Problem requirements> Reproduce every entry that follows word for word, but omit the images.

----- Records for this task -----

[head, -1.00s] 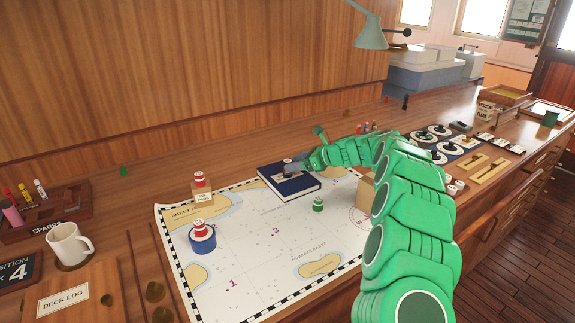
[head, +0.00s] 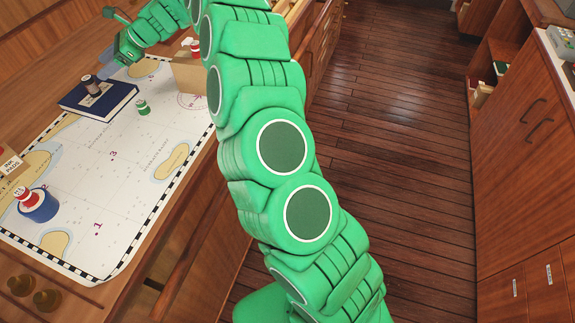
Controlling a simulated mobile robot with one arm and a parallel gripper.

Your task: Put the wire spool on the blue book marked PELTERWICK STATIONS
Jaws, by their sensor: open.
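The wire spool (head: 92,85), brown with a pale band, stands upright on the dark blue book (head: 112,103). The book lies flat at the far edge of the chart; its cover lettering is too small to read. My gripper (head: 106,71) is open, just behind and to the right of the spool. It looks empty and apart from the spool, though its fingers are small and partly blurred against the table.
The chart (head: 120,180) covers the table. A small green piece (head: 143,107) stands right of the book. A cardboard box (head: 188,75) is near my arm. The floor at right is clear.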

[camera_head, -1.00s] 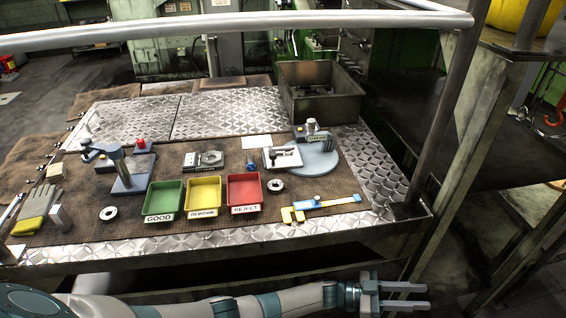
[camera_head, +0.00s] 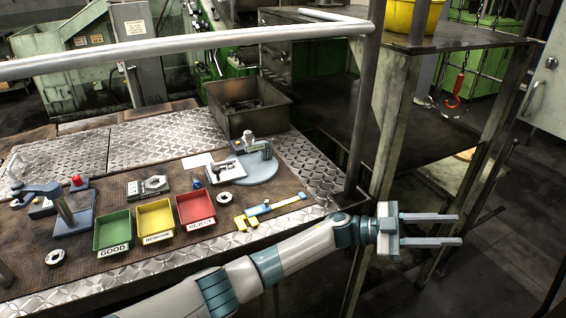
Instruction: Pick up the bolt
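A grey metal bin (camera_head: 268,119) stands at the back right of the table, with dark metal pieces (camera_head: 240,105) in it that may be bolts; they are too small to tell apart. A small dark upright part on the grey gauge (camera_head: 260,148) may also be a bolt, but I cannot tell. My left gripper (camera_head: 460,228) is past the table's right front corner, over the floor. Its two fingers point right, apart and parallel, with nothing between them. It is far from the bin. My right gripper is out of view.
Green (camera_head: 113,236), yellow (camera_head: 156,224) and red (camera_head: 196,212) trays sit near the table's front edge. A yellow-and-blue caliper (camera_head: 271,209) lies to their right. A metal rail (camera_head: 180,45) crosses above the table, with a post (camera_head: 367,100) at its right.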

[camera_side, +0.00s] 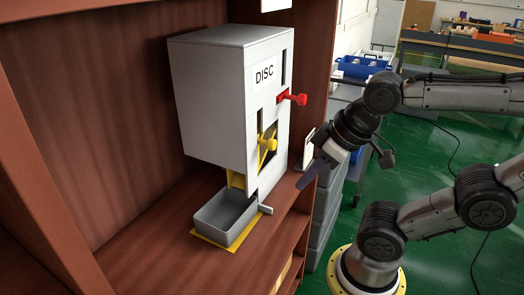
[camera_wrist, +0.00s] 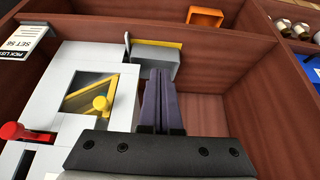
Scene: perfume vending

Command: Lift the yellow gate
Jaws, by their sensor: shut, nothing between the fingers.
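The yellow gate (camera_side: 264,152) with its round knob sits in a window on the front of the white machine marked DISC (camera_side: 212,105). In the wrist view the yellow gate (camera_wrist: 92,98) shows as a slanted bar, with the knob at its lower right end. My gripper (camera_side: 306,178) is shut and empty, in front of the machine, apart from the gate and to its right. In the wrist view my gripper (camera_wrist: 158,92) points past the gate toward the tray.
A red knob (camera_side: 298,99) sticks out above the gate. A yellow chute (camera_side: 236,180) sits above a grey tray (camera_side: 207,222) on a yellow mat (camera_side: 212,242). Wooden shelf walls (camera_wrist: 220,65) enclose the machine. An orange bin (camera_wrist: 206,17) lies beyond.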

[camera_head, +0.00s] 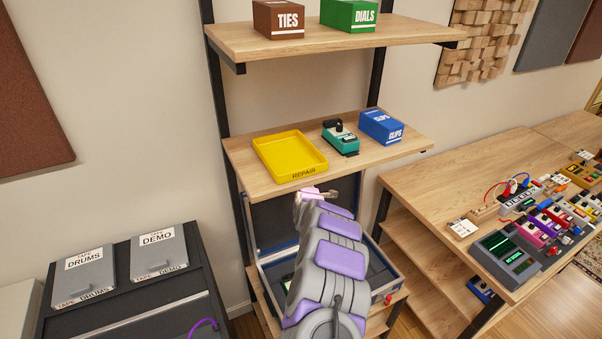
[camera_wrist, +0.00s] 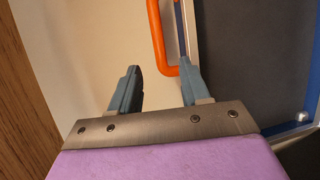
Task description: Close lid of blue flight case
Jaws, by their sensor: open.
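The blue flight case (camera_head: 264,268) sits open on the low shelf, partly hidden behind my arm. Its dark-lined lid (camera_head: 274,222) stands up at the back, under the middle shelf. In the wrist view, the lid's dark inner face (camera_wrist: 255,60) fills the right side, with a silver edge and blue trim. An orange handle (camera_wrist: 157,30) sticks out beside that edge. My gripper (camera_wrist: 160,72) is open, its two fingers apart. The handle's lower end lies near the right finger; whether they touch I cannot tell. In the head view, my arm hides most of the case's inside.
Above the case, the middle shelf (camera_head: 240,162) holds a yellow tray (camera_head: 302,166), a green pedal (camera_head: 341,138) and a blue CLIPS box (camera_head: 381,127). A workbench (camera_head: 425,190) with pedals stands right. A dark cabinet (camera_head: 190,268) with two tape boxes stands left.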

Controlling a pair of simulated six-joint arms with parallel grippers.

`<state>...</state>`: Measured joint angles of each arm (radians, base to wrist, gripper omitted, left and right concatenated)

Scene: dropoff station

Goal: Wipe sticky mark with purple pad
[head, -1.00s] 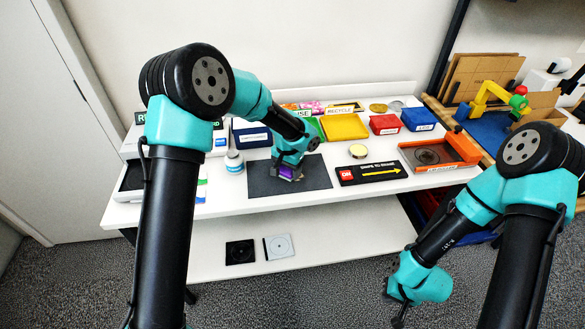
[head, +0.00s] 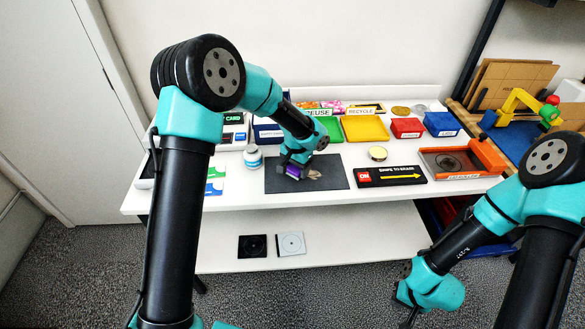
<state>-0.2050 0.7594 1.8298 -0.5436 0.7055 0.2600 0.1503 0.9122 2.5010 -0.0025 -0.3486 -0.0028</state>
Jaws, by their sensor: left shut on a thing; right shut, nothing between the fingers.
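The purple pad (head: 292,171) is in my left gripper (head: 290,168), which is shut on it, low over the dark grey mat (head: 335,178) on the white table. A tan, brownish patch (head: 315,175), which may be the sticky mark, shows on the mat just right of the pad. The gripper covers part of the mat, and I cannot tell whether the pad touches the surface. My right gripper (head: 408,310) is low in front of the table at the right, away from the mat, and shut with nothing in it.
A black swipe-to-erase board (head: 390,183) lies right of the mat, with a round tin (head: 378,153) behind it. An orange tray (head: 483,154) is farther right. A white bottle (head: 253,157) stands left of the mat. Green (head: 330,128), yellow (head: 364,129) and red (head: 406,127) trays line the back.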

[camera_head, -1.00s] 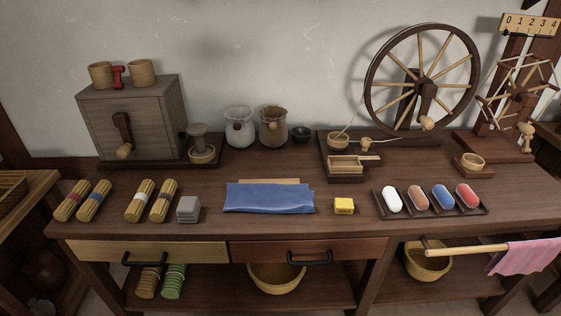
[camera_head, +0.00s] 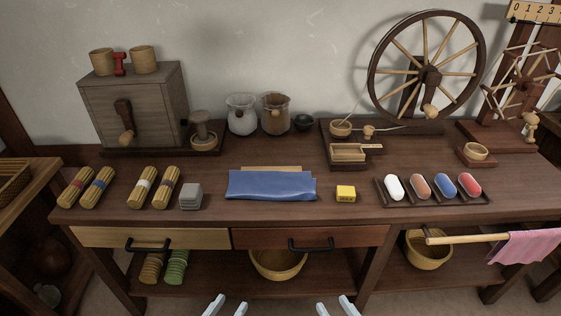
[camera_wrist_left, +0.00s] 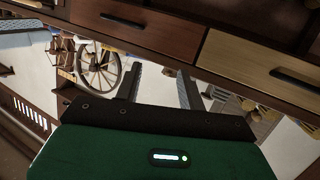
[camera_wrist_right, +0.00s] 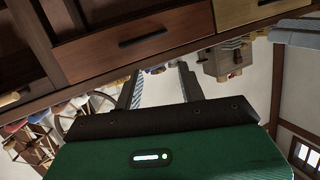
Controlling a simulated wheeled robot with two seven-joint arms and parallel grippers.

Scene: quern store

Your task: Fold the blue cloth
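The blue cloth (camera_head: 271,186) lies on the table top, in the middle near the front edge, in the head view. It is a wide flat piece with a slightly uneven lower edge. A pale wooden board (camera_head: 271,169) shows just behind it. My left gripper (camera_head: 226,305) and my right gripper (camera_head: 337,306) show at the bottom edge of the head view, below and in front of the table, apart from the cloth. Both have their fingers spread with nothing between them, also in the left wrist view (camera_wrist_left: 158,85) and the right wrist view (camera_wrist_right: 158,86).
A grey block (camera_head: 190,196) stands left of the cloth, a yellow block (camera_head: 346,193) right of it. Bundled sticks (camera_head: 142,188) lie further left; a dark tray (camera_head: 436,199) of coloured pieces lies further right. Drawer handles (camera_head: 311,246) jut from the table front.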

-----

Task response>
[head, -1.00s] 
[head, +0.00s] 
Controlling a simulated mobile robot with one arm and a parallel gripper.

Your task: Put the wire spool on the blue book marked PELTERWICK STATIONS
Jaws, by their sensor: open.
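The wire spool (head: 92,85), brown with a pale band, stands upright on the dark blue book (head: 112,103). The book lies flat at the far edge of the chart; its cover lettering is too small to read. My gripper (head: 106,71) is open, just behind and to the right of the spool. It looks empty and apart from the spool, though its fingers are small and partly blurred against the table.
The chart (head: 120,180) covers the table. A small green piece (head: 143,107) stands right of the book. A cardboard box (head: 188,75) is near my arm. The floor at right is clear.

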[camera_head, -1.00s] 
[camera_head, +0.00s] 
Instruction: Pick up the bolt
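A grey metal bin (camera_head: 268,119) stands at the back right of the table, with dark metal pieces (camera_head: 240,105) in it that may be bolts; they are too small to tell apart. A small dark upright part on the grey gauge (camera_head: 260,148) may also be a bolt, but I cannot tell. My left gripper (camera_head: 460,228) is past the table's right front corner, over the floor. Its two fingers point right, apart and parallel, with nothing between them. It is far from the bin. My right gripper is out of view.
Green (camera_head: 113,236), yellow (camera_head: 156,224) and red (camera_head: 196,212) trays sit near the table's front edge. A yellow-and-blue caliper (camera_head: 271,209) lies to their right. A metal rail (camera_head: 180,45) crosses above the table, with a post (camera_head: 367,100) at its right.

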[camera_side, +0.00s] 
[camera_wrist, +0.00s] 
Scene: perfume vending

Command: Lift the yellow gate
Jaws, by their sensor: shut, nothing between the fingers.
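The yellow gate (camera_side: 264,152) with its round knob sits in a window on the front of the white machine marked DISC (camera_side: 212,105). In the wrist view the yellow gate (camera_wrist: 92,98) shows as a slanted bar, with the knob at its lower right end. My gripper (camera_side: 306,178) is shut and empty, in front of the machine, apart from the gate and to its right. In the wrist view my gripper (camera_wrist: 158,92) points past the gate toward the tray.
A red knob (camera_side: 298,99) sticks out above the gate. A yellow chute (camera_side: 236,180) sits above a grey tray (camera_side: 207,222) on a yellow mat (camera_side: 212,242). Wooden shelf walls (camera_wrist: 220,65) enclose the machine. An orange bin (camera_wrist: 206,17) lies beyond.

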[camera_head, +0.00s] 
[camera_wrist, +0.00s] 
Task description: Close lid of blue flight case
Jaws, by their sensor: open.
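The blue flight case (camera_head: 264,268) sits open on the low shelf, partly hidden behind my arm. Its dark-lined lid (camera_head: 274,222) stands up at the back, under the middle shelf. In the wrist view, the lid's dark inner face (camera_wrist: 255,60) fills the right side, with a silver edge and blue trim. An orange handle (camera_wrist: 157,30) sticks out beside that edge. My gripper (camera_wrist: 160,72) is open, its two fingers apart. The handle's lower end lies near the right finger; whether they touch I cannot tell. In the head view, my arm hides most of the case's inside.
Above the case, the middle shelf (camera_head: 240,162) holds a yellow tray (camera_head: 302,166), a green pedal (camera_head: 341,138) and a blue CLIPS box (camera_head: 381,127). A workbench (camera_head: 425,190) with pedals stands right. A dark cabinet (camera_head: 190,268) with two tape boxes stands left.

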Controlling a pair of simulated six-joint arms with parallel grippers.

`<state>...</state>`: Measured joint angles of each arm (radians, base to wrist, gripper omitted, left and right concatenated)

Scene: dropoff station

Goal: Wipe sticky mark with purple pad
[head, -1.00s] 
[head, +0.00s] 
<state>-0.2050 0.7594 1.8298 -0.5436 0.7055 0.2600 0.1503 0.9122 2.5010 -0.0025 -0.3486 -0.0028</state>
Jaws, by their sensor: left shut on a thing; right shut, nothing between the fingers.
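The purple pad (head: 292,171) is in my left gripper (head: 290,168), which is shut on it, low over the dark grey mat (head: 335,178) on the white table. A tan, brownish patch (head: 315,175), which may be the sticky mark, shows on the mat just right of the pad. The gripper covers part of the mat, and I cannot tell whether the pad touches the surface. My right gripper (head: 408,310) is low in front of the table at the right, away from the mat, and shut with nothing in it.
A black swipe-to-erase board (head: 390,183) lies right of the mat, with a round tin (head: 378,153) behind it. An orange tray (head: 483,154) is farther right. A white bottle (head: 253,157) stands left of the mat. Green (head: 330,128), yellow (head: 364,129) and red (head: 406,127) trays line the back.

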[camera_head, -1.00s] 
[camera_head, +0.00s] 
[camera_wrist_left, +0.00s] 
[camera_wrist_right, +0.00s] 
Controlling a simulated wheeled robot with two seven-joint arms and parallel grippers.

Scene: quern store

Your task: Fold the blue cloth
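The blue cloth (camera_head: 271,186) lies on the table top, in the middle near the front edge, in the head view. It is a wide flat piece with a slightly uneven lower edge. A pale wooden board (camera_head: 271,169) shows just behind it. My left gripper (camera_head: 226,305) and my right gripper (camera_head: 337,306) show at the bottom edge of the head view, below and in front of the table, apart from the cloth. Both have their fingers spread with nothing between them, also in the left wrist view (camera_wrist_left: 158,85) and the right wrist view (camera_wrist_right: 158,86).
A grey block (camera_head: 190,196) stands left of the cloth, a yellow block (camera_head: 346,193) right of it. Bundled sticks (camera_head: 142,188) lie further left; a dark tray (camera_head: 436,199) of coloured pieces lies further right. Drawer handles (camera_head: 311,246) jut from the table front.

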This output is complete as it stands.